Information provided
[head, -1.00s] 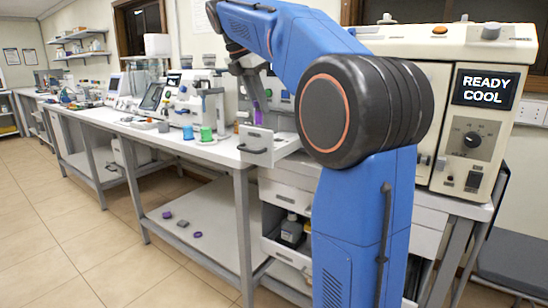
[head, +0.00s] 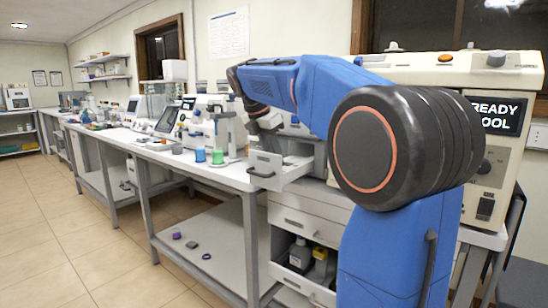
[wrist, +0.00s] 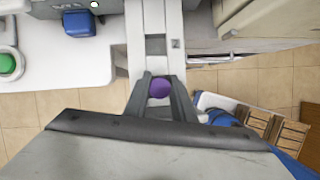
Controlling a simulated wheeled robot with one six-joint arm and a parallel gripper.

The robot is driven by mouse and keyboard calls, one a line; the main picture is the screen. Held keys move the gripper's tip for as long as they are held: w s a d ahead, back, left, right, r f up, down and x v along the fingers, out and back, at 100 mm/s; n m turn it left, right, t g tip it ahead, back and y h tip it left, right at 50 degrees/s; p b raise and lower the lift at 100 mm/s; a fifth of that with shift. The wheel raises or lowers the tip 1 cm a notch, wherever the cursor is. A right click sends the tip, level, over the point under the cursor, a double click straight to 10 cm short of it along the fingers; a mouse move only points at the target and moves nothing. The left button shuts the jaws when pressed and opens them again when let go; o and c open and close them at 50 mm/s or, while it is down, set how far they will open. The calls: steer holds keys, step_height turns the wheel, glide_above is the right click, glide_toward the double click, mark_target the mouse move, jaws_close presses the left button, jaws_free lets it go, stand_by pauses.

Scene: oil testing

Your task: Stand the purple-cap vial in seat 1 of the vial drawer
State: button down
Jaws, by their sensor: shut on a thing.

Short exercise
Restate each line from the start of the listing through the line bearing "Controlling a simulated" word for word. Drop the pictures.

Worked answer
[head, -1.00s] 
[head, +0.00s] 
[wrist, +0.00s] 
Controlling a simulated wheeled robot with one six-joint arm and a parallel gripper.

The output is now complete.